Mid-tier warns ownership reform and joint audits not the answer

By Nicholas Moody

Relaxing the ownership structure of audit firms and encouraging the use of joint audits will have little effect on increasing choice in the audit market for large UK public companies, according to several mid-tier firms.

The UK Financial Reporting Council (FRC) recently published a discussion paper on the possible effects of changes to audit firm ownership rules and has begun a consultation on the use of multiple audit firms to conduct single engagements.

lThese initiatives are part of a progress report from the Market Participants Group, which was established in October 2006 to provide advice on improving choice in the UK audit market. The discussion paper considered audit ownership issues, including the impact of outside capital and a possible decline of audit quality from conflicts of interest.

The update also published figures showing no dilution of auditor concentration in the FTSE 100, but a slight increase in non-Big Four firms carrying out audits for FTSE 250 and small cap companies.

Smith & Williamson national head of assurance and business services Giles Murphy said the market’s perception about which firms had the critical mass, strength and brand to compete with the Big Four was more of an issue than a lack of funding. He suggested that increasing audit transparency by publishing audit transparency statements or introducing better self-regulation of the profession, would be more effective.

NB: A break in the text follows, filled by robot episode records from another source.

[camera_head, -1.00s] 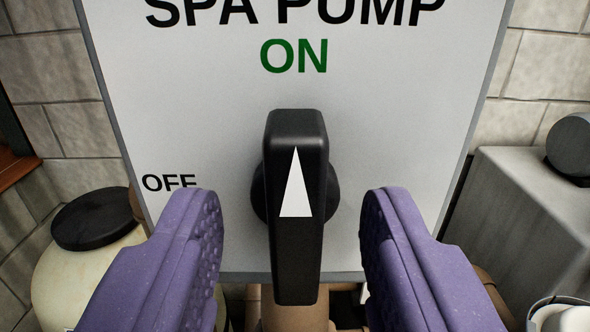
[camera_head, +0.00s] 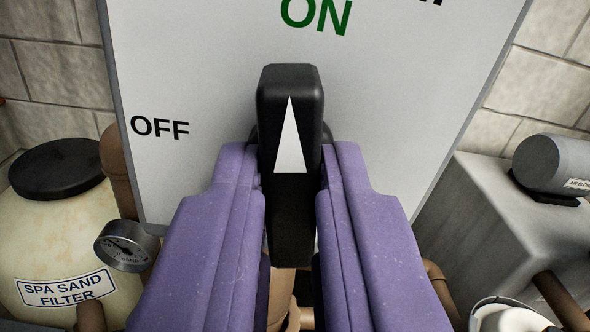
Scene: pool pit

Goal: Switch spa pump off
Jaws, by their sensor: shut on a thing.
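The spa pump switch is a black rotary handle (camera_head: 291,220) with a white arrow on its face. It stands upright on a grey-white panel (camera_head: 400,110), and its arrow points up toward the green ON label (camera_head: 316,14). The black OFF label (camera_head: 159,128) is to the left of the handle. My gripper (camera_head: 291,190) has purple padded fingers, one on each side of the handle, and is shut on its lower half. The knob's round base behind the handle is mostly hidden by the handle and fingers.
A cream spa sand filter (camera_head: 50,240) with a black lid stands at lower left, with a pressure gauge (camera_head: 123,246) beside it. A grey box (camera_head: 490,235) carrying a grey cylindrical blower (camera_head: 555,165) is at right. Pipes run below the panel.

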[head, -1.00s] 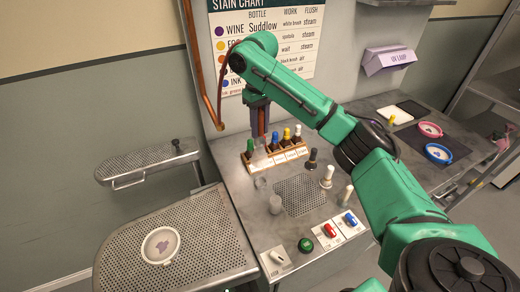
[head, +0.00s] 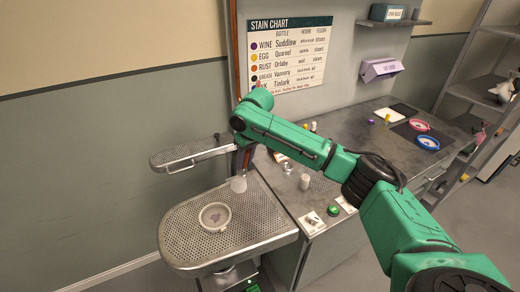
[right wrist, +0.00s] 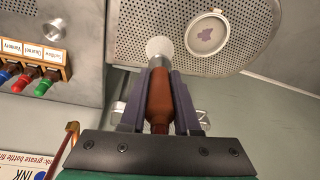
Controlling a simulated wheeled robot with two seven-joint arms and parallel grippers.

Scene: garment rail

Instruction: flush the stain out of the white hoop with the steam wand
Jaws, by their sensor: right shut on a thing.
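The white hoop (head: 204,225) lies on the perforated board (head: 180,240), with a purple-grey stain on its cloth. It also shows in the right wrist view (right wrist: 191,42). My right gripper (right wrist: 159,98) is shut on the copper-brown steam wand (right wrist: 160,92). In the head view the wand (head: 246,158) points down, with a pale cone (head: 239,184) at its lower end, above the board to the right of and behind the hoop. I cannot tell whether the cone is nozzle or steam. My left gripper is not in view.
A small perforated arm board (head: 175,157) stands behind. The grey counter (head: 350,130) to the right holds bottles partly hidden by my arm, a green button (head: 334,210), and pink and blue hoops (head: 428,143) at its far end. A stain chart (head: 290,55) hangs on the wall.

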Tenon Audit technical director Patrick Wright said that “throwing money” into mid-sized audit firms was not going to change the market’s perception about the capability of mid-sized firms to perform large public audits. Tenon Audit currently operates as a separate legal entity from Tenon Group, an AIM-listed member of Morison International, and is already able to access outside capital because of this alternative practice structure.

“While I don’t see changing ownership rules would be detrimental in any way to the development of our auditing practice, I don’t think its going to create any surge of business. It would be nice to have the greater flexibility in the legal ownership structure to allow the development to take place but it is by no means a panacea for the concentration in the hands of the Big Four,” he said.

Breaking down barriers

Grant Thornton UK said if regulators were serious about changing the composition of the audit market of large listed companies they needed to focus more on barriers on the demand side, as that was the key to getting more competition and choice in the market.

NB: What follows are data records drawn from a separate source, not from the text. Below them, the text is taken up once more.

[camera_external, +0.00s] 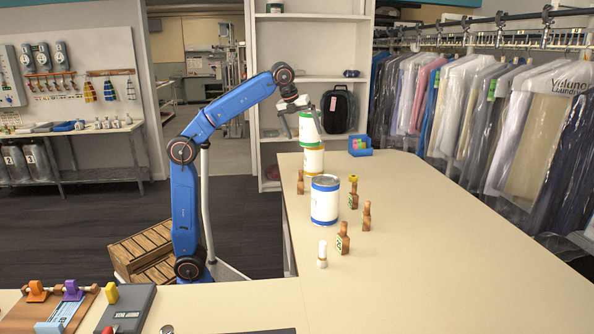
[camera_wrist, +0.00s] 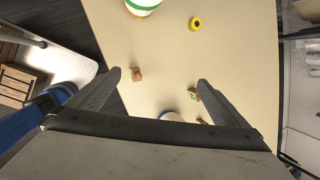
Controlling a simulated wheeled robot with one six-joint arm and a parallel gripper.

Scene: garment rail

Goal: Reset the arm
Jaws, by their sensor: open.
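My blue arm rises beside the table and reaches over it. My gripper (camera_external: 302,124) is open, its fingers pointing down beside the stacked cans. In the wrist view my gripper (camera_wrist: 159,79) has both fingers spread with nothing between them but a view of the tabletop. A white can with green bands (camera_external: 311,127) stands on a white can with yellow bands (camera_external: 314,162). In the wrist view the green-banded can (camera_wrist: 143,4) is cut off at the top edge, apart from my fingers.
A white can with blue bands (camera_external: 325,204) stands on the table (camera_external: 440,240). Several small wooden-handled pieces surround it, including one with a yellow ring top (camera_external: 353,190). A blue box (camera_external: 360,151) stands behind. Bagged clothes (camera_external: 490,110) hang at right. The table's right side is clear.

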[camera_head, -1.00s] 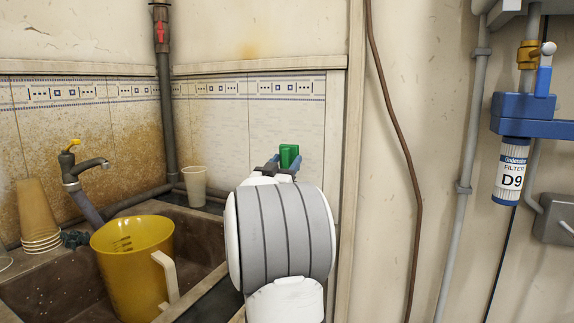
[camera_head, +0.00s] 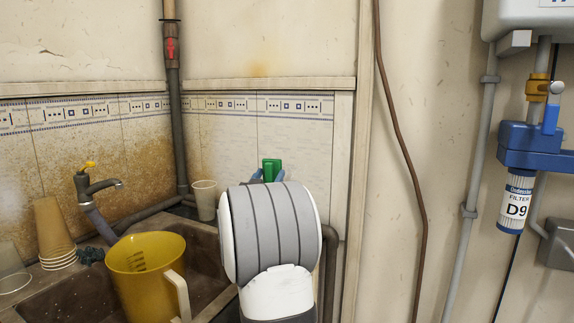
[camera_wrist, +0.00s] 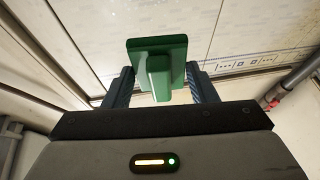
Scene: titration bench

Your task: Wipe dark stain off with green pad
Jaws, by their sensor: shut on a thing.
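The green pad (camera_head: 271,169) is in front of the white tiles right of the sink. It also shows in the wrist view (camera_wrist: 172,47), a flat plate with a block-like handle. My gripper (camera_wrist: 160,78) is shut on the handle, a finger on each side. In the head view my wrist hides most of the gripper. I cannot tell whether the pad touches the wall. No separate dark stain is clear on the tiles around the pad; a brown discoloration (camera_head: 145,165) covers the tiles further left, behind the tap.
A yellow jug (camera_head: 140,262) stands in the sink (camera_head: 207,268), left of my arm. A pale cup (camera_head: 204,202) stands behind it, beside a vertical pipe (camera_head: 175,110). A tap (camera_head: 98,187) and stacked cups (camera_head: 52,228) are further left. A blue filter unit (camera_head: 540,147) hangs at right.

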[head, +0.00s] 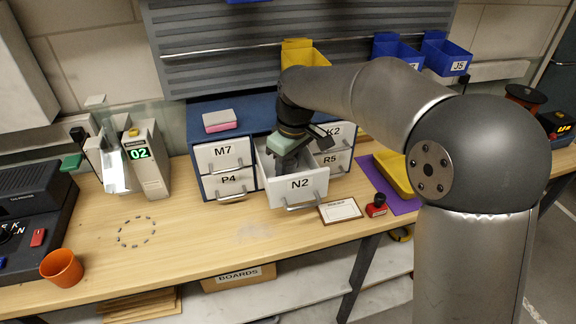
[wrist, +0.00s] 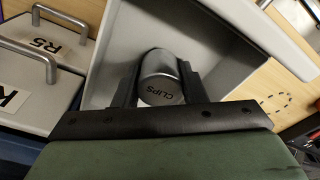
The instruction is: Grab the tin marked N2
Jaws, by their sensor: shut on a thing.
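The label N2 is on the front of an open drawer (head: 299,186) in the small blue-and-grey cabinet. Inside the drawer is a grey cylindrical tin (wrist: 160,66), and the writing I read on it is CLIPS, not N2. My gripper (wrist: 156,82) is shut on this tin, with one dark finger on each side of it. In the head view my gripper (head: 287,160) reaches down into the open drawer, and the tin cannot be made out there. The drawer's pale floor and walls surround the tin in the wrist view.
Shut drawers M7 (head: 222,153), P4 (head: 230,184), K2 (head: 335,134) and R5 (head: 331,161) flank the open one. A card (head: 340,211) and a red stamp (head: 376,206) lie at its front right. The bench to the front left is mostly clear.

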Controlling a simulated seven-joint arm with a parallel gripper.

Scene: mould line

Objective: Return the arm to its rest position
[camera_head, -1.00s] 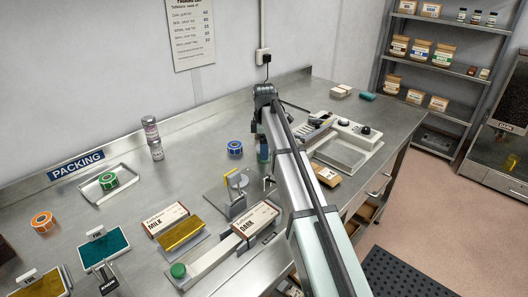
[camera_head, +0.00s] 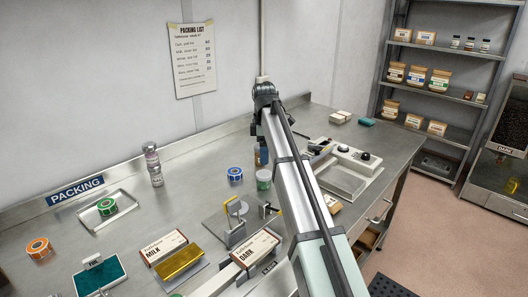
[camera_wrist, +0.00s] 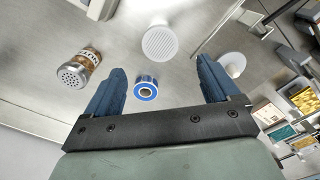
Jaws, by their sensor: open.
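My arm reaches from the lower right of the head view up to a dark joint over the bench. My gripper shows in the wrist view (camera_wrist: 160,67), its two blue fingers wide apart with nothing held between them. Beyond the fingers lie a blue-and-white tape roll (camera_wrist: 146,90), a white round ribbed top (camera_wrist: 159,42) and a shaker with a perforated metal cap (camera_wrist: 78,68).
The steel bench (camera_head: 190,200) holds a tray (camera_head: 90,220) with a green roll, an orange roll (camera_head: 39,248), and the MILK (camera_head: 165,247) and DARK (camera_head: 256,250) boxes at the front. A scale (camera_head: 340,180) stands right of my arm. Shelves (camera_head: 430,100) stand at the back right.

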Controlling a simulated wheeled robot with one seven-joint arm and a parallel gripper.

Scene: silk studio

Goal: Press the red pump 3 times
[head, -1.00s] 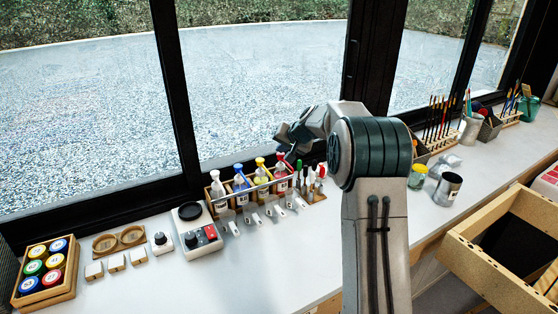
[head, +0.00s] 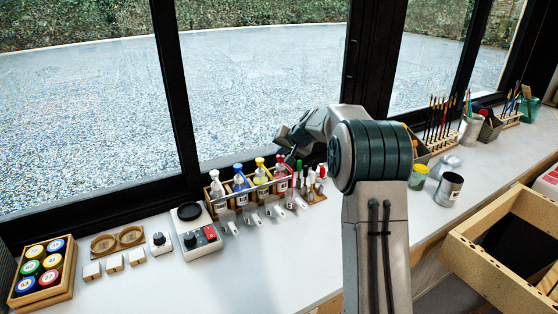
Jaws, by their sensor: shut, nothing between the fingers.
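The red pump (head: 280,174) is a clear bottle with a red pump head, the rightmost in a wooden rack at the back of the counter. It stands upright. My gripper (head: 284,137) is shut and empty, just above the red pump head, at the window side of the rack. The gap between the fingertips and the pump head is too small to judge. My arm comes in from the right and does not cover the bottle.
Yellow (head: 260,174), blue (head: 240,185) and white (head: 216,188) pumps stand left of it in the rack (head: 250,192). A tool stand (head: 312,185) is close on the right. A scale (head: 197,233) is left. The window frame (head: 120,207) runs behind.

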Chief executive Michael Cleary said the overall composition of the UK audit market had not changed significantly and regulators would have to make “bold” steps to foster choice.

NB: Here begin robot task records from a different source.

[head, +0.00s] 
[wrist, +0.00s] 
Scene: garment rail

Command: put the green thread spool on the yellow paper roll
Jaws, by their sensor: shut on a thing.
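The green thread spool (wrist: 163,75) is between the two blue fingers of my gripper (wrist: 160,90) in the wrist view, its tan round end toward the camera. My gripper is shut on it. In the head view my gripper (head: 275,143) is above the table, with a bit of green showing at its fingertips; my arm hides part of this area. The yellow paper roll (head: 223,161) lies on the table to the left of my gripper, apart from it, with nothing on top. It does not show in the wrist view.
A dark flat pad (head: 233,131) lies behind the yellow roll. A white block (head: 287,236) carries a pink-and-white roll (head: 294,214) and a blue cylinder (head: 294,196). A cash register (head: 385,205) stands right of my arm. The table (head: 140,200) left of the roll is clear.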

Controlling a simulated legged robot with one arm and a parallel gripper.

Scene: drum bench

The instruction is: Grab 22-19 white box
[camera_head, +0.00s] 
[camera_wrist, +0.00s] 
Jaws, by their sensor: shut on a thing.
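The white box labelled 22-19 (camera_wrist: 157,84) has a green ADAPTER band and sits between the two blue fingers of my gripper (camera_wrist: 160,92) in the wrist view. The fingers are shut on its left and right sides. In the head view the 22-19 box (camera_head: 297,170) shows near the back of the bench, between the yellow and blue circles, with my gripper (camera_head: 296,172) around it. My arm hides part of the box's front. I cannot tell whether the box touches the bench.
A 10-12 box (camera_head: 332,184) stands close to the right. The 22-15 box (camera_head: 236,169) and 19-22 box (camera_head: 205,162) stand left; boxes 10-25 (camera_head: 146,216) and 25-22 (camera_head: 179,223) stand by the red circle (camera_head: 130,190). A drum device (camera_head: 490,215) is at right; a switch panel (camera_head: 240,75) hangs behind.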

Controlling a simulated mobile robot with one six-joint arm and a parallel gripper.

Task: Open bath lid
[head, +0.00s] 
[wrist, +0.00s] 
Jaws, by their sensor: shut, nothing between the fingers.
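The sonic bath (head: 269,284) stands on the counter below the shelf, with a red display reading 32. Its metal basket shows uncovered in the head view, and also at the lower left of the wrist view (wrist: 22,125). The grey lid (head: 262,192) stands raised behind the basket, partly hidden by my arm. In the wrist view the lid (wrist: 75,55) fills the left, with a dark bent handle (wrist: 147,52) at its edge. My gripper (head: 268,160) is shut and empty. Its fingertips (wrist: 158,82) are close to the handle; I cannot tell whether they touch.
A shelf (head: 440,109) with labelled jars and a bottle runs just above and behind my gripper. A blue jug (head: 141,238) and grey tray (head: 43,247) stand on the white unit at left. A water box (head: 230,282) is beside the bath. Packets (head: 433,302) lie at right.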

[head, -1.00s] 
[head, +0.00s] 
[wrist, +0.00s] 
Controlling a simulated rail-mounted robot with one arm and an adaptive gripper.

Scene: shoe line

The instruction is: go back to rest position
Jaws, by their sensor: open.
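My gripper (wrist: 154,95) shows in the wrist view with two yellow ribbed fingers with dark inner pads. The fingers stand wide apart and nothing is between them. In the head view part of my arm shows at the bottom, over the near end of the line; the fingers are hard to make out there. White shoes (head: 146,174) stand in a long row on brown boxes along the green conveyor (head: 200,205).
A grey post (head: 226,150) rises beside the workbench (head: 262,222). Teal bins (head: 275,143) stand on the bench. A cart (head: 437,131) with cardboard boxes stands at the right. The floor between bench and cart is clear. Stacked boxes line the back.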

“While the management of financial institutions at the highest level understand and support the need for greater choice, in practice there is often resistance to appointing a firm outside the Big Four,” he explained.

Deloitte UK, Nexia International member Smith & Williamson and Tenon Audit believe joint audits would increase inefficiency and they did not see great market demand for their use.

Martyn Jones, national audit technical partner at Deloitte, urged regulators to inform stakeholders rather than impose artificial regulatory requirements. Jones said there were market concerns about problems arising from having too many auditors involved in giving the same opinion on group and joint audits.

“I worry that somehow something may slip through the middle between different auditors, so that’s what I call an audit quality concern which needs to be overcome. As regards to joint audits, they may operate in other parts of the world, but there doesn’t seem to be a significant demand for joint audits in the UK,” he said.